Walillahil Hamd, segala puji hanya milik Allah. Kita tidak pantas dipuji istri atau suami tidak pantas dipuji, anak tidak pantas dipuji, harta, pangkat, posisi dan kedudukan, semua tidak pantas untuk dipuji karena memang semua itu adalah kepunyaan Allah.
Ma'asyiral Muslimin Rahimakumullah
Kalimat-kalimat tersebut yang kita kumandangkan sampai 3 hari kedepan ini, rasanya baru saja kita kumandangkan di saat kita sukses mengikuti madrasah Ramadhan yang kemudian kita beridul fitri bersama.
Idul Fitri - kita tahu semua, Allah ingin mencetak kita menjadi manusia-manusia bertaqwa secara individual, kemudian saat ini serasa Allah ingin menyempurnakan integritas taqwa ini dengan momentum Idul Adha, ketaqwaan komunal yaitu (Islamisasi keluarga dan masyarakat).
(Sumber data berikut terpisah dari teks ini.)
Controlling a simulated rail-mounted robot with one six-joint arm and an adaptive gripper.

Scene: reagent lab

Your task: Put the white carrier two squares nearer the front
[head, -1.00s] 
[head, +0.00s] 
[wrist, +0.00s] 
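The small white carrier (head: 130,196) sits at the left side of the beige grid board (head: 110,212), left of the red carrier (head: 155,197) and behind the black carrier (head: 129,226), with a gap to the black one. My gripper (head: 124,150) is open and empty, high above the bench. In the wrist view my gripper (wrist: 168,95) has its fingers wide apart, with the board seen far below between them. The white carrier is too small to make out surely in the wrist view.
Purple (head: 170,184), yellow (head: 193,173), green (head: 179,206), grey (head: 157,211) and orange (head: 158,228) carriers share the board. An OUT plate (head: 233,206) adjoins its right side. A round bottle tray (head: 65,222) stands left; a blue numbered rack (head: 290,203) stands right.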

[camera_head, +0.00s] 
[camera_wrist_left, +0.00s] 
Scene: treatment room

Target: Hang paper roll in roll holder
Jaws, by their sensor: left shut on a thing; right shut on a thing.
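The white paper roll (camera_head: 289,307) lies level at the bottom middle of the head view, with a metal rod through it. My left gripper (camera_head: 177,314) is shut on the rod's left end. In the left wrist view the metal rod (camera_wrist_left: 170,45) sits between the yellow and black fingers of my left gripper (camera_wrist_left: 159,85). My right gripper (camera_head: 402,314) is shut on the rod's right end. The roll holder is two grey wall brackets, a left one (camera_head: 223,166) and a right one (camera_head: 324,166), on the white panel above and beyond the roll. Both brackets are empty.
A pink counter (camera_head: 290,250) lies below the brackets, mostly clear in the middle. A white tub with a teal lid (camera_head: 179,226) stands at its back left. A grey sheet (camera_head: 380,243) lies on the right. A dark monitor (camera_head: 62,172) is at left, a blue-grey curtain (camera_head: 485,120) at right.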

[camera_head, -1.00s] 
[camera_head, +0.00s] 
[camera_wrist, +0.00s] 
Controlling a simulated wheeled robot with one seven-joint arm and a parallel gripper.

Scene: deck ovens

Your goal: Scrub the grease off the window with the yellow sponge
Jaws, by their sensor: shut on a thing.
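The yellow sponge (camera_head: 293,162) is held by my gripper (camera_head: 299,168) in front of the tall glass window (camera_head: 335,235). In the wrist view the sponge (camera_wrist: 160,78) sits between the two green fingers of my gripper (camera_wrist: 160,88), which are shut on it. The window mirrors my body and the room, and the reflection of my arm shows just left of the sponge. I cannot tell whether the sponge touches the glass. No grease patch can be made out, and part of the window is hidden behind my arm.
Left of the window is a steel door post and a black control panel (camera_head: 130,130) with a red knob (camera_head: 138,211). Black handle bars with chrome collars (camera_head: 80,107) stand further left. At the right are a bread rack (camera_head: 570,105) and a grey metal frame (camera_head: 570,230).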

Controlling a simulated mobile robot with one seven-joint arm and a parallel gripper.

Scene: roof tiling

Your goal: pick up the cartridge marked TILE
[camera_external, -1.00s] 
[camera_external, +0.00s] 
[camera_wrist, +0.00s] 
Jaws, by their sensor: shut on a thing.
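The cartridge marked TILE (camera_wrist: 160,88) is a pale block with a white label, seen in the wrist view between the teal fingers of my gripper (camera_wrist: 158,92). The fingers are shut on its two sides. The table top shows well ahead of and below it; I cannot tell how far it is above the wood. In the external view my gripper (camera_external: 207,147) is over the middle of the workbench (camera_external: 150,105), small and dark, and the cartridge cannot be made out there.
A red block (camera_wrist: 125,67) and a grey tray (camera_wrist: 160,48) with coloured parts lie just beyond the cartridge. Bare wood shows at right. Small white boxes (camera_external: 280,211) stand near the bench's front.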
Allahu Akbar, Allahu Akbar Walillahil Hamd
Peringatan hari raya Idul Adha ini tidak bisa dilepaskan dari peristiwa bersejarah ribuan tahun silam ketika Ibrahim AS. dengan penuh ketaqwaan memenuhi perintah Allah untuk menyembelih anak yang dicintai dan disayangi, Ismali AS. Atas kehendak dan kekuasaan Allah secara tiba-tiba justru yang disembelih oleh Ibrahim AS. telah berganti menjadi seekor domba. peristiwa itulah yang kemudian menjadi simbol umat Islam sebagai wujud ketaqwaan seorang manusia mentaati perintah Allah SWT. Ketaqwaan Ibrahim kepada Allah SWT diwujudkan dengan sikap dan pengorbanan secara totalitas, menyerahkan sepenuhnya kepada Sang Pencipta dari apa yang ia percayai sebagai sebuah keyakinan.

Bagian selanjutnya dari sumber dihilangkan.